Somit beträgt die Vorabpauschale 8,93 EUR. Auf diese wird die Kapitalertragssteuer mit 26,375 % inkl. Solidaritätszuschlag erhoben, welche 2,00 EUR beträgt, da 15 % des fiktiven Ertrags steuerfrei sind. 

Die beiden Beispiele zeigen, dass die Steuerbelastung im Vergleich zum Fondswert relativ gering ist und für eine hohe finanzielle Belastung viele eigene Fondsanteile vorliegen müssten. 

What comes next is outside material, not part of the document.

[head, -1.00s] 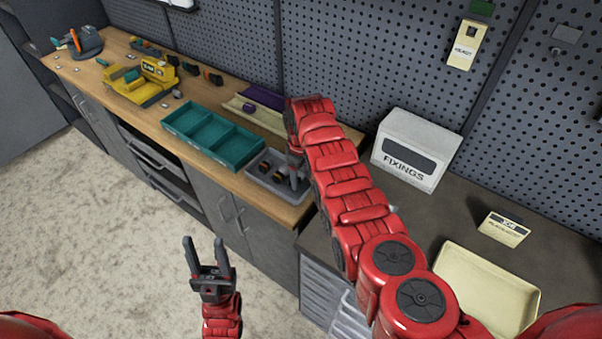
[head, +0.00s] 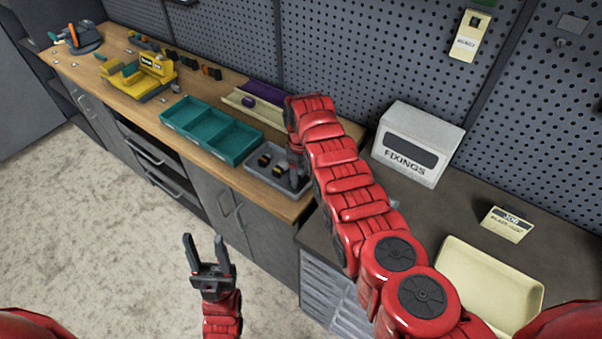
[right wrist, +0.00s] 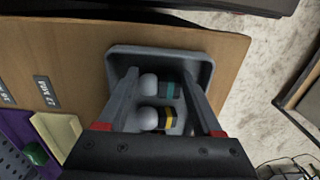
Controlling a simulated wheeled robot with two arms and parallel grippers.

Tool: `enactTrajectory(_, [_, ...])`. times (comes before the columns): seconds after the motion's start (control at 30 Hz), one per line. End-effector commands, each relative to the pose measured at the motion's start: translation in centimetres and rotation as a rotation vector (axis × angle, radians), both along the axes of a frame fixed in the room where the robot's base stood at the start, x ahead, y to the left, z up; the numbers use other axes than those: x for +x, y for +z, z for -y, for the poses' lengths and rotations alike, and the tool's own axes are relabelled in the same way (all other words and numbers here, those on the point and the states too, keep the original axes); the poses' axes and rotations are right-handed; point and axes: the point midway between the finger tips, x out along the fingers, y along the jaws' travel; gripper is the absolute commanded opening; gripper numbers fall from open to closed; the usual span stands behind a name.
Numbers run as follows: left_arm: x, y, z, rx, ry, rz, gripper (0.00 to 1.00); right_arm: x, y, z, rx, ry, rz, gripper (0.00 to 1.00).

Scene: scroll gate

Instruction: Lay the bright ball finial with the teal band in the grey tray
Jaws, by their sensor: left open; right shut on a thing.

Aus steuerlicher Sicht gelten die berechneten Vorabpauschalen, also der fiktive Gewinn aus dem ETF für 2023, am ersten Werktag des Folgejahres als zugeflossen. Deshalb werden viele Besitzer von ETFs und Fonds im Januar 2024 die entsprechende Kapitalertragssteuer auf die individuelle Vorabpauschale bezahlen müssen. Die zu zahlende Steuer bzw. die ermittelte Vorabpauschale verringern sich jedoch durch bei den Banken erteilte Freistellungsaufträge, mit einer maximalen Höhe von insg. 1.000 €. Ist ein solcher Auftrag nicht vorliegend, kann im Rahmen der jährlichen Steuererklärung geprüft werden, ob die Kapitalerträge den Freibetrag von 1.000 € unterschreiten. In diesem Fall würde die angefallene Steuer erstattet werden.  

Die gezahlte Vorabpauschale wird für den Fall eines späteren Verkaufs der Anteile auf die tatsächlich anfallende Steuer angerechnet. Es kommt somit zu einer Steuervorauszahlung, die zu einem späteren Zeitpunkt, die Steuer auf die erzielten Kursgewinne, verringert.